Como he escrito anteriormente, el poeta no sólo aumenta el mundo, sino también lo redescubre. El abismo que existe entre la identidad de la cosa y su nombre, responde a la conciencia del hombre mismo. Secreto centro del laberinto, Octavio Paz aborda la idea orteguiana de “deshumanización” cuando dice que para resolver dicha distancia “el hombre debe renunciar a su humanidad, ya sea regresando al mundo natural, ya trascendiendo las limitaciones que su condición le impone”. Si para el autor de “Libertad bajo palabra” estos movimientos son tentaciones inherentes a la misma creación, para Ortega la metáfora crea ante las cosas “reales arrecifes solitarios, florecimiento de islas ingrávidas”. Es decir, que también acude a las metáforas para aclarar su pensamiento, incluso en evidente afrenta al prejuicio de la inspiración.

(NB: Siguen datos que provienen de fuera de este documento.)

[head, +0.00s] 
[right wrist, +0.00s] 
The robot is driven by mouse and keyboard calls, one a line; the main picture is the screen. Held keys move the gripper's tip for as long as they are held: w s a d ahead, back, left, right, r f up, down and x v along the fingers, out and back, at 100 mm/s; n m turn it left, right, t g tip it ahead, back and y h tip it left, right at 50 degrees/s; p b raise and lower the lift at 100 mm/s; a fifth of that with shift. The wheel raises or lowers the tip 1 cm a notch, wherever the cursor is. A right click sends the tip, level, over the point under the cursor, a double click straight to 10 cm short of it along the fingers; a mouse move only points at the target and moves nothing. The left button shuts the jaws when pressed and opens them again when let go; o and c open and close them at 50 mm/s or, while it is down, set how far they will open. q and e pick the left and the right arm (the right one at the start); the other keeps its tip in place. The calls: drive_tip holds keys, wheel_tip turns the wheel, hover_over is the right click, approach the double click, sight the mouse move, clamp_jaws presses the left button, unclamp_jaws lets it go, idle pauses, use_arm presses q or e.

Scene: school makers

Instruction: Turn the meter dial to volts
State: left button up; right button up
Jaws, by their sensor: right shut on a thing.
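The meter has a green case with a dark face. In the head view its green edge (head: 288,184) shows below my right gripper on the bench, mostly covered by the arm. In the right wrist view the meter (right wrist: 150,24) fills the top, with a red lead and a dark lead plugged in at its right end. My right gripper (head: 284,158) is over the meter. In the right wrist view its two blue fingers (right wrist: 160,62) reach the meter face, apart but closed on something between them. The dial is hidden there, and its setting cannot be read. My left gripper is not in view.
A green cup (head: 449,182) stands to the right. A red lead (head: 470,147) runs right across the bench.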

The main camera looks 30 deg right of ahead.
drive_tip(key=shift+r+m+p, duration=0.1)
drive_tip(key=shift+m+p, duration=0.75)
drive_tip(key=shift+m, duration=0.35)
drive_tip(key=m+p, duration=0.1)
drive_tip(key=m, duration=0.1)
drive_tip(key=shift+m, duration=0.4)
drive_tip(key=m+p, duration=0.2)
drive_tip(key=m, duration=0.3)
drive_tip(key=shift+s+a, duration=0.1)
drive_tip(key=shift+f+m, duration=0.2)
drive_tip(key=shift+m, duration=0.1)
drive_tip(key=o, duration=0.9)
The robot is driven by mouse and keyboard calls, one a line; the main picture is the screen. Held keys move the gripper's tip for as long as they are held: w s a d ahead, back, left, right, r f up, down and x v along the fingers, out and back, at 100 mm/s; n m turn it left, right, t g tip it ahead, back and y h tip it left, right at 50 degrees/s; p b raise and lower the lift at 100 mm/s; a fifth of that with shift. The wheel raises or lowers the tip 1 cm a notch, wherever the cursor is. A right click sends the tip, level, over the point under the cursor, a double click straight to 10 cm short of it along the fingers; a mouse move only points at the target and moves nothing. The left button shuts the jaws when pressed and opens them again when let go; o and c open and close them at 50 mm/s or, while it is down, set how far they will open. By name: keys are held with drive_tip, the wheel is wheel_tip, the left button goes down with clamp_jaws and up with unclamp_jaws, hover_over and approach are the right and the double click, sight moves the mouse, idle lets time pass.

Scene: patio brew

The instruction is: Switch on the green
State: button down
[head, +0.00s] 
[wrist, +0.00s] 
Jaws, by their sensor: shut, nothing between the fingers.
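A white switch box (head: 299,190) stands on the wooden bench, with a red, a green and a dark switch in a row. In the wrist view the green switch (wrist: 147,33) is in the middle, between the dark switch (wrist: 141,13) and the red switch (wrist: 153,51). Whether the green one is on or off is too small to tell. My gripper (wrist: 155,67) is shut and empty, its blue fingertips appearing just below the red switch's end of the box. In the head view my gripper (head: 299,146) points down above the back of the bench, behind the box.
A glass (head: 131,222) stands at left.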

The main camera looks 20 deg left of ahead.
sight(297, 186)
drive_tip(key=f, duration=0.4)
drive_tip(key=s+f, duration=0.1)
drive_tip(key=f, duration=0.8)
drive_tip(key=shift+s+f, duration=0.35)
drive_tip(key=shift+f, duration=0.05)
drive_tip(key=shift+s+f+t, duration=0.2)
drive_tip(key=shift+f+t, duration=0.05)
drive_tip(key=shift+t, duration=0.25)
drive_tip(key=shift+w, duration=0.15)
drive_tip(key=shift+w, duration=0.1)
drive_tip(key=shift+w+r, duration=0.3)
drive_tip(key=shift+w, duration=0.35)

Si el poema es un “vaso comunicante”, éste exige sustentarse de un lenguaje común. El lenguaje del poeta, concluye Paz, es el de su comunidad, cualquiera que ésta sea. Sin embargo, para Ortega y Gasset, el pueblo es difícil de encontrar entre la masa. Hace falta pues, reconocer desde dónde se habla en estos tiempos. ¿Podremos encontrar la voz de nuestra tribu?

1 comentario:

Anónimo dijo...

Tu ensayo es una excelente reflexión donde hay cultura, conocimiento, habilidad analítica, buen gusto, creatividad verbal. Tanto es así que creo que puede dar lugar a un ensayo más amplio y exhaustivo de las coincidencias y divergencias entre Ortega y Paz sobre lo poético. Un ensayo sobre ambas concepciones sería muy necesario para entender un capítulo de la cultura hispánica. Si te decides a escribirlo, yo te aseguro su publicación. Del mismo modo puedes contar con cualquier apoyo mío para ahondar sobre el pensamiento orteguiano. Estoy muy de acuerdo contigo en la divergencia sobre la cultura de masas en uno y otro autor. Creo que Ortega, sin embargo, no pretende un arte sin poderosos efectos en la vida humana, sino que cree que hay que preservar el arte de su uso político y entonces sólo llegará a una minoría. Por otro lado, Ortega sí cree, así lo explica, que toda palabra es una metáfora anquilosada. Paz y Ortega extraen esta idea de Nietzsche. Respecto al final de tu ensayo, supongo que haces la referencia a la reflexión sobre lo poético de J.A Valente. Si no fuese así, está en su ensayo: Las palabras de la tribu.